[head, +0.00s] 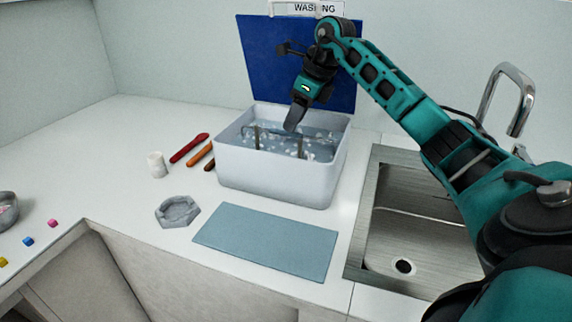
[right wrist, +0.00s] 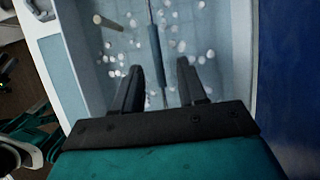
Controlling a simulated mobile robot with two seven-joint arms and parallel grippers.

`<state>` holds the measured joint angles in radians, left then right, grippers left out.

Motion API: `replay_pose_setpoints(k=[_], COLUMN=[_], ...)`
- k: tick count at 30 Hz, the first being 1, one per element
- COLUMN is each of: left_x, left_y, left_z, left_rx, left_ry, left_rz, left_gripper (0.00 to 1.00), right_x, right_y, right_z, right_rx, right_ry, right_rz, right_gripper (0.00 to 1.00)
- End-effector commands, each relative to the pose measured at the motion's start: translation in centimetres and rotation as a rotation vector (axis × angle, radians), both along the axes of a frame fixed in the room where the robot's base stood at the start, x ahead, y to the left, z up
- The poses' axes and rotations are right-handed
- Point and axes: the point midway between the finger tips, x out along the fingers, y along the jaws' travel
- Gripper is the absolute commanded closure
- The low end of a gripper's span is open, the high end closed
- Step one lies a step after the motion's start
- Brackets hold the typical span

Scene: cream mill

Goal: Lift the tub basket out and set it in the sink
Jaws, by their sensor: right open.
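A white tub (head: 265,180) holds bluish water with white foam flecks. The basket is mostly hidden in it; its handle (head: 268,131) shows as a bar above the water, with thin uprights. My right gripper (head: 291,127) points down over the tub near the handle. In the right wrist view the open fingers (right wrist: 158,92) stand on either side of the line of the blue-grey handle grip (right wrist: 154,48); I cannot tell whether they touch it. The steel sink (head: 402,218) is empty, to the right of the tub. My left gripper is out of view.
A raised blue lid (head: 255,62) stands behind the tub. A blue-grey mat (head: 266,241) lies in front, a grey hexagonal dish (head: 177,211) to its left. Red (head: 189,147) and orange (head: 200,154) handled tools and a white cylinder (head: 157,164) lie left. A faucet (head: 520,95) rises behind the sink.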

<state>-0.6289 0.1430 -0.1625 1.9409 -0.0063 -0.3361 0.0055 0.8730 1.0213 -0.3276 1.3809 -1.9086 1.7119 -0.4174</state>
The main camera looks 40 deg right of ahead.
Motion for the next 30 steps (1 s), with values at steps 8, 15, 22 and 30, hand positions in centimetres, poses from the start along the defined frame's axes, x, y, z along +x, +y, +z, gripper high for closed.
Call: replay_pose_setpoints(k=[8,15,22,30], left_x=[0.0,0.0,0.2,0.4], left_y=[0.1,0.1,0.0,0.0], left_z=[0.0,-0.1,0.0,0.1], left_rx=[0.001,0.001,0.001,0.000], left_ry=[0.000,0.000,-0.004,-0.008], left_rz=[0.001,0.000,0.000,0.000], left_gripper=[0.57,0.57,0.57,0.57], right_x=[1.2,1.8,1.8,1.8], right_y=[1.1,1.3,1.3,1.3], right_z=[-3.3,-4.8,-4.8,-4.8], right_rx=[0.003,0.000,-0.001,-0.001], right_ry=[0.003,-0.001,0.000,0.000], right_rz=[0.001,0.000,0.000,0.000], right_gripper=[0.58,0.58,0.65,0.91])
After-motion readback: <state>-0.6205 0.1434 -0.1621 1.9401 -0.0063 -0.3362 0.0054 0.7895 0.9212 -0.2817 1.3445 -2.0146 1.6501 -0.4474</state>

*Required task:* Do not include the images; transcribe the rest of the listing exactly.

*Answer to the task:*
[head, +0.00s] 
[right wrist, +0.00s] 
Controlling a simulated mobile robot with two seven-joint arms and parallel grippers.

`<state>` holds the measured joint angles in radians, left then right, grippers left out.

Motion API: `replay_pose_setpoints(k=[_], COLUMN=[_], ...)`
- k: tick count at 30 Hz, the first being 1, one per element
- COLUMN is each of: left_x, left_y, left_z, left_rx, left_ry, left_rz, left_gripper (0.00 to 1.00), right_x, right_y, right_z, right_rx, right_ry, right_rz, right_gripper (0.00 to 1.00)
- End-effector commands, each relative to the pose measured at the motion's start: translation in centimetres and rotation as a rotation vector (axis × angle, radians), both along the axes of a frame fixed in the room where the robot's base stood at the start, x ahead, y to the left, z up
- The poses' axes and rotations are right-handed
- Point and axes: the point midway between the finger tips, x out along the fingers, y along the jaws' travel
- Gripper is the absolute commanded closure
- The low end of a gripper's span is open, the high end closed
- Step one lies a step after the motion's start
- Brackets hold the typical span

Scene: cream mill

Goal: Lift the tub basket out and set it in the sink
Jaws, by their sensor: right open.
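A white tub (head: 265,180) holds bluish water with white foam flecks. The basket is mostly hidden in it; its handle (head: 268,131) shows as a bar above the water, with thin uprights. My right gripper (head: 291,127) points down over the tub near the handle. In the right wrist view the open fingers (right wrist: 158,92) stand on either side of the line of the blue-grey handle grip (right wrist: 154,48); I cannot tell whether they touch it. The steel sink (head: 402,218) is empty, to the right of the tub. My left gripper is out of view.
A raised blue lid (head: 255,62) stands behind the tub. A blue-grey mat (head: 266,241) lies in front, a grey hexagonal dish (head: 177,211) to its left. Red (head: 189,147) and orange (head: 200,154) handled tools and a white cylinder (head: 157,164) lie left. A faucet (head: 520,95) rises behind the sink.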

<state>-0.6289 0.1430 -0.1625 1.9409 -0.0063 -0.3361 0.0055 0.8730 1.0213 -0.3276 1.3809 -1.9086 1.7119 -0.4174</state>
The main camera looks 40 deg right of ahead.
Motion for the next 30 steps (1 s), with values at steps 8, 15, 22 and 30, hand positions in centimetres, poses from the start along the defined frame's axes, x, y, z along +x, +y, +z, gripper high for closed.
Call: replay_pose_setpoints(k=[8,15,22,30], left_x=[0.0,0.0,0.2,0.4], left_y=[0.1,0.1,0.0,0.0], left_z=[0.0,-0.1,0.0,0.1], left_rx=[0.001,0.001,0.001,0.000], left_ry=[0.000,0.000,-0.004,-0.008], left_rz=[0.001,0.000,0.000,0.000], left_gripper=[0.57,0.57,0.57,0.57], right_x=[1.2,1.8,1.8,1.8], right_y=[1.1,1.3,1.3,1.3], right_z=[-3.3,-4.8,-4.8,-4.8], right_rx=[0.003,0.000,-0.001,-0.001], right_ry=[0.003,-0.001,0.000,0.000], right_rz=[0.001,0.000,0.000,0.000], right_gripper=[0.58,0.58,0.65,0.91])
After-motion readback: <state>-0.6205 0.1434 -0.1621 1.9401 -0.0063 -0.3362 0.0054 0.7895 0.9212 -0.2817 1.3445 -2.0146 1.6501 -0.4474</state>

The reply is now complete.